A six-foot package of wick will yield almost ten 7-1/2" wicks.  I usually make candles in batches about that size.  It allows the candle to cool and solidify while you are working on the other nine.  It's also a manageable number to make in a single session.  I dip the candle fully into the wax, minus approximately 3/4" for the exposed wick (and to hold onto).  I do this at a speed that allows a new layer of wax to form on the candle without being so slow that it melts instead of adding.  I also don't take it out so fast that it drips wax.  You want to add a consistent layer.
After the initial dipping, I start layering on wax.  I usually make six dips, alternating between wax and cold water.  You can see here that, after the first round, the wax has thickened from the initial dipping (going crosswise) to about the thickness of spaghetti.  To facilitate cooling, I leave the just-dipped candle in the cold water to help solidify it while I work on the next candle.  When the next candle goes into the water, the previous one goes onto the counter.  I turn the wick over and dip both ends to build them both up until one end is the perfect thickness for holding securely as the candle grows and gets heavier.
Here you can see the difference between the first round of dipping on the left, to the second round of dipping on the right.  You will notice that I still haven't straightened the wicks out.  I usually wait until they are thicker before I start rolling them into a straight shape.
After the third round of dipping I roll them after taking them out of the cooling water.  Now they are straight.  By now they are about the thickness of earthworms.  At this point the holding end has enough build-up on it that I don't need to keep dipping both ends.  Now I just hold the dipping end and start building on more wax.
You can see both sides are tapered as I have been alternating dipping both ends.  I choose one end that will be good to hold onto and now concentrate on building the candle up.
As wax continues to layer on, the bottom continues to grow past the end of the wick.  Periodically I trim the bottom back to the wick.  This helps define the bottom as dipping progresses.
You can see the top of the candle where the wick is thick so I can hold onto it.  With each successive round of dipping, the candle puts on more wax and the size and weight start to grow exponentially.
I have spare brass rings left over from making my lanterns.  This gives me a good form for the base and the ring-side can be used as a cutter for when the size of the candle becomes larger than the holder it will be set in inside the lantern.  It allows the candles to be custom fit to match the base perfectly.
Here you can see some of the candles have reached their nominal thickness, as you can see ring marks on the bottom, indicating they have reached the thickness of the lantern ring.  If you stop dipping at this size, the candle will last approximately 8 hours.  I prefer a 12+ hour candle, so I continue dipping.

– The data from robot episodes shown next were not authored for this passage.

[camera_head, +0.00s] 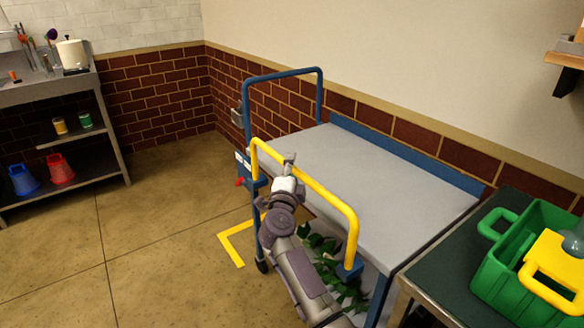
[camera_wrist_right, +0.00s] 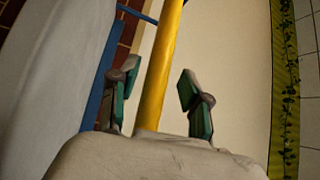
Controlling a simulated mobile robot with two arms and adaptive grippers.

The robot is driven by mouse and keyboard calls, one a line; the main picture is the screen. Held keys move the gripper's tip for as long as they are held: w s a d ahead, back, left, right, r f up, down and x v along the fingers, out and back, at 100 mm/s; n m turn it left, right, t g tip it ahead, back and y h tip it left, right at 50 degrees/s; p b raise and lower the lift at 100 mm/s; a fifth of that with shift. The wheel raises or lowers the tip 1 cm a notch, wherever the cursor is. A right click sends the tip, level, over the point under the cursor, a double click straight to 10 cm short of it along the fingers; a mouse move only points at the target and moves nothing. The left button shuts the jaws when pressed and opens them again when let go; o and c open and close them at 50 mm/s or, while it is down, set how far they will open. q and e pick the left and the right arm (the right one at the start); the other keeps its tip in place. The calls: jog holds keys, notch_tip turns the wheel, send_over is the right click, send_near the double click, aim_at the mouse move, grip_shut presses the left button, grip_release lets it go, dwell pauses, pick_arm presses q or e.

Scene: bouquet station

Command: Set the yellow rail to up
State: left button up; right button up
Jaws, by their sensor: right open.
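The yellow rail (camera_head: 318,188) is a bent bar on the near side of a blue cart with a grey top (camera_head: 385,185). Its crossbar stands above the level of the top, with its two ends going down to blue mounts. My right gripper (camera_head: 289,158) is at the crossbar, nearer its far end. In the right wrist view the yellow rail (camera_wrist_right: 164,65) runs between the two green-padded fingers of my right gripper (camera_wrist_right: 160,98), with gaps on both sides. The gripper is open. My right arm hides part of the cart's near side. My left gripper is not in view.
A blue hoop handle (camera_head: 283,74) stands at the cart's far end. Green leaves (camera_head: 330,262) show under the cart. A green crate (camera_head: 505,275) stands on a dark table at right.

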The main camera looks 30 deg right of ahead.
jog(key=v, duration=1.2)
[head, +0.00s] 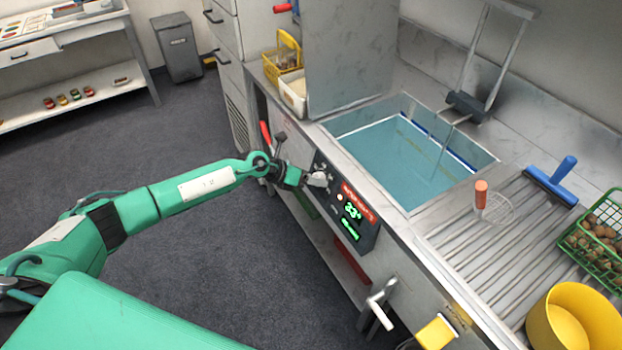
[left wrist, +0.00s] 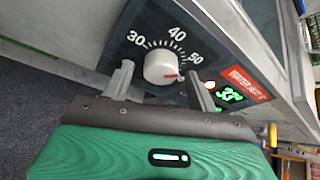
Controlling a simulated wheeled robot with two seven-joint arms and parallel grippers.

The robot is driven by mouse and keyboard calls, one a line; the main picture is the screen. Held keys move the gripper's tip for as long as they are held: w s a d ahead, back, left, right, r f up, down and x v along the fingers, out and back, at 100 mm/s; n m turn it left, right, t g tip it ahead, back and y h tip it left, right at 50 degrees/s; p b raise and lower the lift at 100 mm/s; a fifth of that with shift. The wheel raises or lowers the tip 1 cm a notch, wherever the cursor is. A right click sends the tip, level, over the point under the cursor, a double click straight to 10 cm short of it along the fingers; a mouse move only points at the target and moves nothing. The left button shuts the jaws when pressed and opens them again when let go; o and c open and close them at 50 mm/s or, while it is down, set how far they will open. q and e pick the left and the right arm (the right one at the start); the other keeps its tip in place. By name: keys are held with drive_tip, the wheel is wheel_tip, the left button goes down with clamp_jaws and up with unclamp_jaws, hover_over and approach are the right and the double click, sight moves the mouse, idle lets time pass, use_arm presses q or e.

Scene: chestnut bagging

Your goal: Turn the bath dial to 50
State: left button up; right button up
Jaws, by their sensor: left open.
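The bath dial is a white round knob (left wrist: 158,66) on a dark control panel (head: 358,222), with 30, 40 and 50 printed around it. Its red mark sits at the knob's lower right edge, a little below the 50 label. My left gripper (left wrist: 163,84) is open, with one finger on each side of the knob and a visible gap to it on both sides. In the head view this gripper (head: 317,180) is at the panel and partly covers the dial. A lit green display (left wrist: 230,95) reads about 33. My right gripper is not in view.
The water bath (head: 400,160) lies behind the panel. A ribbed drainboard (head: 480,245) holds a blue-handled tool (head: 553,182), a green crate (head: 606,215) of chestnuts and a yellow bowl (head: 545,320). The floor in front is clear.

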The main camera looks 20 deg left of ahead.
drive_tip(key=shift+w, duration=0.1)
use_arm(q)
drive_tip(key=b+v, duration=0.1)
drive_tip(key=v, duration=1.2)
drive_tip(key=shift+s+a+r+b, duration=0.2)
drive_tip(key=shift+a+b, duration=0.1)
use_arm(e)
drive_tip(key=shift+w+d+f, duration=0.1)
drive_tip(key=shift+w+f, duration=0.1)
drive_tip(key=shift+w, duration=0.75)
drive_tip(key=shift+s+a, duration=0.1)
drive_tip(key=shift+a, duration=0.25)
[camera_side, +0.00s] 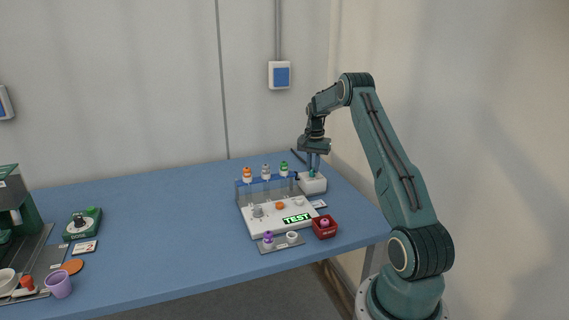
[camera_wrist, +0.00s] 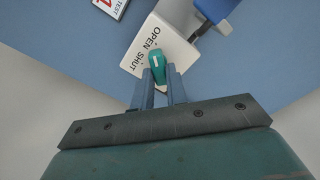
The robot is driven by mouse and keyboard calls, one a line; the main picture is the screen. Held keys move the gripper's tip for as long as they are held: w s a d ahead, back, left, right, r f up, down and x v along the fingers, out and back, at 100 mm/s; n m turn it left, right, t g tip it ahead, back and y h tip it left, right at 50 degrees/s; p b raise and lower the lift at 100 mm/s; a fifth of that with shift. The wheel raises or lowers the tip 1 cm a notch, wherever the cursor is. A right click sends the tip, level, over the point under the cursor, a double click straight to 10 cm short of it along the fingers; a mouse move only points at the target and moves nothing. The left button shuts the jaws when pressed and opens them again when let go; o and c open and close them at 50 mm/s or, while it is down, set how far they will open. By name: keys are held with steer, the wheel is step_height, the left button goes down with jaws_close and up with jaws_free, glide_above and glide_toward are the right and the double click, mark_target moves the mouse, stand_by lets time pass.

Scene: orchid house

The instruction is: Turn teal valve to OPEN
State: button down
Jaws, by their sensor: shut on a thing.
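The teal valve (camera_wrist: 157,64) sits on a white box (camera_wrist: 133,62) marked OPEN and SHUT in the wrist view. In the side view the white box (camera_side: 313,186) stands at the right end of the rack, with the teal valve (camera_side: 311,174) on top. My gripper (camera_wrist: 160,74) points down over the box, its two fingers shut on the teal valve from either side. The side view also shows my gripper (camera_side: 313,166) at the valve. A white mark shows on the valve top, near the lettering. Which word it points at I cannot tell.
A blue rack (camera_side: 241,183) with several coloured-top tubes and a white TEST panel (camera_side: 269,222) stand left of the box. A red dish (camera_side: 324,235) and a grey tray (camera_side: 268,249) with small cups lie in front. The middle of the blue table (camera_side: 170,210) is clear.

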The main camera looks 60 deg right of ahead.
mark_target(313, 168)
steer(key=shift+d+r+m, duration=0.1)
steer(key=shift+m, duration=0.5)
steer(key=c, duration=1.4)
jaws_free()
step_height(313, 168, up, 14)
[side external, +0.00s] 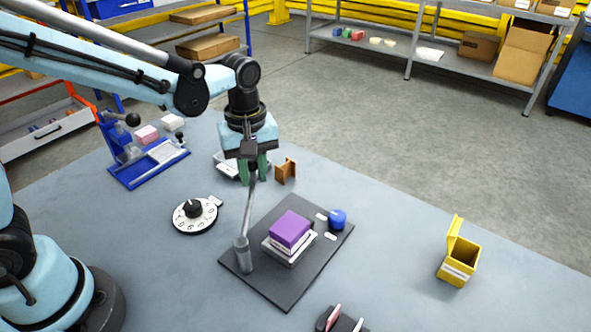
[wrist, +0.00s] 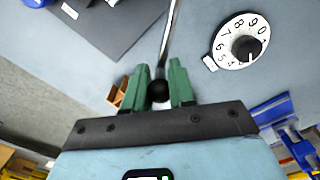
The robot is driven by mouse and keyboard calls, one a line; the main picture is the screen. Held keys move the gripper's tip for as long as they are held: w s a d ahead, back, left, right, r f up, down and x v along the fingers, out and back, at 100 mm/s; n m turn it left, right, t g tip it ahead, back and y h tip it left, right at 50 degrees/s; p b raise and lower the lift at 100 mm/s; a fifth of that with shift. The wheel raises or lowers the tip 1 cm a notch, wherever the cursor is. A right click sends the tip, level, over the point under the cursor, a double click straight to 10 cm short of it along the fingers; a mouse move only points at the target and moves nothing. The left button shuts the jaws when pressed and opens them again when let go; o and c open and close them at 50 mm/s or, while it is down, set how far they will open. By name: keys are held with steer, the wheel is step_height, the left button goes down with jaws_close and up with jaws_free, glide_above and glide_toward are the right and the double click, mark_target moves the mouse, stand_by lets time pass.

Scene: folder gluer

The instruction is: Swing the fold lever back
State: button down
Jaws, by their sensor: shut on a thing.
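The fold lever (side external: 247,207) is a thin grey rod rising from a grey post (side external: 243,255) at the left of a dark base plate (side external: 285,292). It stands nearly upright, leaning slightly right in the side view. My gripper (side external: 253,175), with green fingers, is at the lever's upper end. In the wrist view the fingers are shut on the lever's black ball knob (wrist: 158,91), with the rod (wrist: 170,35) running away from it. A purple block (side external: 290,229) sits on a pale block stack on the plate, beside the lever.
A blue knob (side external: 337,219) is on the plate's right. A numbered dial (side external: 195,214) lies left of the plate. A brown bracket (side external: 286,171) and a blue fixture (side external: 150,168) stand behind. A yellow open box (side external: 459,264) stands right, with clear table between.

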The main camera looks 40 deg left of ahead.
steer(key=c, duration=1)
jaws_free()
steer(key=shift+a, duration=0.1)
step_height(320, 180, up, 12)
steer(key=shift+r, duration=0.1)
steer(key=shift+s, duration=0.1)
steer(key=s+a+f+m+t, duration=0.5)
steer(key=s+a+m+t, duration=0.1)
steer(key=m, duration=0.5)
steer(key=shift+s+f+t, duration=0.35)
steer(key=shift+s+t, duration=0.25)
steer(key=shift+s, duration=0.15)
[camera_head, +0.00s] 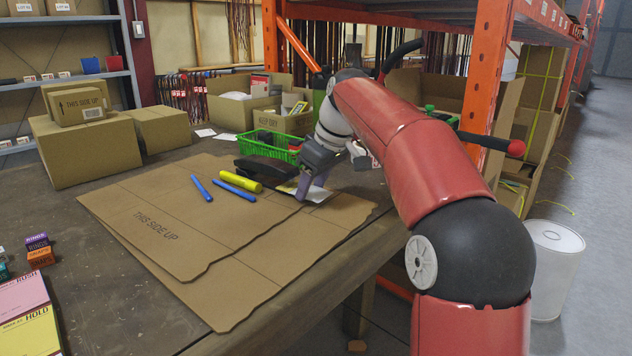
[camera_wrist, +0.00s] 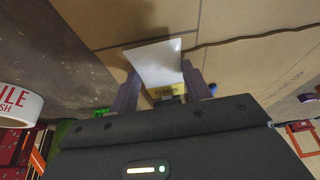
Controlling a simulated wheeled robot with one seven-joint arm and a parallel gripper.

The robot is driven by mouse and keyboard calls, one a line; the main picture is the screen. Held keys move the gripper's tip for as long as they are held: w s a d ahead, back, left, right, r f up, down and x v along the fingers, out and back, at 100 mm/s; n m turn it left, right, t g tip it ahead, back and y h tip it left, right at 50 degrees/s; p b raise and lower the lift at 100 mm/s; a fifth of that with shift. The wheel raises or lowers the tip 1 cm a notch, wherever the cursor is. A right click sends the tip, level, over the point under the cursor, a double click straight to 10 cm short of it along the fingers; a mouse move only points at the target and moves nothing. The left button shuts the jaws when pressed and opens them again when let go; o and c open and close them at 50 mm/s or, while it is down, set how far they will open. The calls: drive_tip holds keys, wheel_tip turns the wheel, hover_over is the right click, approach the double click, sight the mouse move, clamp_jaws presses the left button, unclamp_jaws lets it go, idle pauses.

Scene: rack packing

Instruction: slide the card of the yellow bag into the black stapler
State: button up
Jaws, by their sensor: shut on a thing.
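My gripper (camera_head: 312,186) is low over the cardboard sheet on the bench, jaws shut on the yellow bag. In the wrist view, its fingers (camera_wrist: 164,88) stand on either side of the bag's yellow part (camera_wrist: 165,90), which bears dark print. A pale, shiny flat piece (camera_wrist: 158,60) extends beyond the fingertips; I cannot tell whether it is the bag's body or another sheet. The black stapler (camera_head: 262,173) lies just left of my gripper in the head view, partly behind the yellow marker. I cannot make out its mouth or any contact with the card.
A yellow marker (camera_head: 240,179) and two blue pens (camera_head: 202,188) lie on the cardboard (camera_head: 170,240). A green basket (camera_head: 268,150) and open boxes stand behind. An orange rack post (camera_head: 488,80) rises near my arm. The cardboard's front left is clear.

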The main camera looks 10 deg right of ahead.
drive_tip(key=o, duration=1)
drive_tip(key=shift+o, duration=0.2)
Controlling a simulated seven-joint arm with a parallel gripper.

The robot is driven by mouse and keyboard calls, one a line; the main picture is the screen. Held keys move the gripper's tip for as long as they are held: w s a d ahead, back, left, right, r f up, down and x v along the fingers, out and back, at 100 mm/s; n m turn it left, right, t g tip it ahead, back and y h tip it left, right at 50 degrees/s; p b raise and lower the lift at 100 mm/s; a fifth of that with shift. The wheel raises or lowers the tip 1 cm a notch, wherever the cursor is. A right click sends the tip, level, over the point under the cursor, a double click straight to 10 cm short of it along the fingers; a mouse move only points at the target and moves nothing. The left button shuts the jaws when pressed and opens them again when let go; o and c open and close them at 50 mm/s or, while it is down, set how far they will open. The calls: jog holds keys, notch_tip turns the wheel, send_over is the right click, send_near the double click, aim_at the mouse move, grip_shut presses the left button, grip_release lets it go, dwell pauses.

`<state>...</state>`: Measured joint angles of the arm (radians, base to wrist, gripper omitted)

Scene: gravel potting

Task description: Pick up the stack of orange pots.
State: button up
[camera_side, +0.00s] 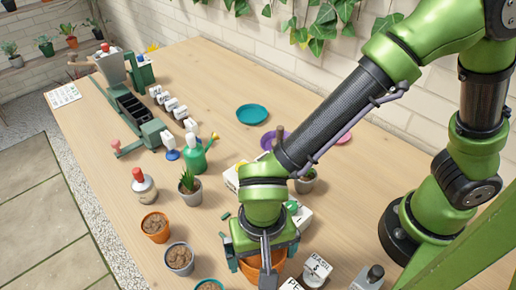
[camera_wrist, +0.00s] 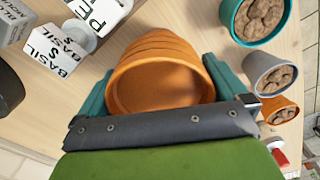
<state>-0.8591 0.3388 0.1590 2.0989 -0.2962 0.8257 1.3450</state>
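The stack of orange pots (camera_wrist: 158,86) stands between my gripper's fingers, with several rims nested one in another and the top pot's empty mouth facing the wrist camera. In the side view the stack (camera_side: 277,268) shows only in part, near the front edge of the picture, with my gripper over it. My gripper (camera_wrist: 157,64) has one teal finger on each side of the stack, very close to its walls. I cannot tell whether the fingers press on the pots or stand just clear of them. In the side view my gripper (camera_side: 263,262) points down, low over the table.
Pots of soil stand to the left in the side view: orange (camera_side: 156,228), grey (camera_side: 179,260) and teal (camera_side: 209,285). White labelled blocks, one marked BASIL (camera_side: 317,270), lie close on the right. A green watering can (camera_side: 195,156) and a teal saucer (camera_side: 252,114) are farther back.

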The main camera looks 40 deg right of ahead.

Once the candles have reached the size of the ring, I cease working on them as a batch, and work exclusively on each candle until finished.  I make another six dips, cooling between each wax dip.
Here you can see the candle is the exact diameter of the brass lantern ring.
After the next six dips, I push the cookie-cutter side of the ring into the base of the candle to slice off the extra wax.
Then I use a knife and cut the ring off, leaving a base the size of the lantern ring.
I scrape off the excess and make another six dips.  With each round of dipping, I use the ring to keep the size of the base at the proper dimension.
You can see how these candles are building up.  Usually I only go three rounds of six dips each after the candle has reached the diameter of the ring.  This usually yields a 12-hour candle.
I trim off excess wax on the bottom so it will fit properly into the ring in the lantern.
Once the candle has reached the desired size, I make a "beauty dip".  This is the final dip and I make sure it leaves a good sheen on the candle.  I turn the ring around and press the base into it as it would fit in the ring in the lantern.  As the wax is still soft, it form fits the base into the ring for a good fit in my lantern.
Now that I no longer need a heavy wick to hold onto for dipping, I move the tip around in the wax to remove the excess.
This makes the tip of the wick nice and thin, and easy to light.
Here you can see the difference between a ring-sized 8-hour candle, flanked by the larger 12-hour candles.
Want to make a candle in just ten minutes?  Take a standard 8-hour emergency candle, whose base is already the size of the lantern ring, and start dipping.  Use the cookie-cutter side of the lantern ring to keep the base at the proper size.  In only three rounds of six dips each, you have a nice thick, period looking candle that will last 12-hours.  On the left is the original store-bought candle, with the modified candle in the middle.  On the right is a scratch-made hand-dipped candle for comparison.  Not bad for just ten minutes of work.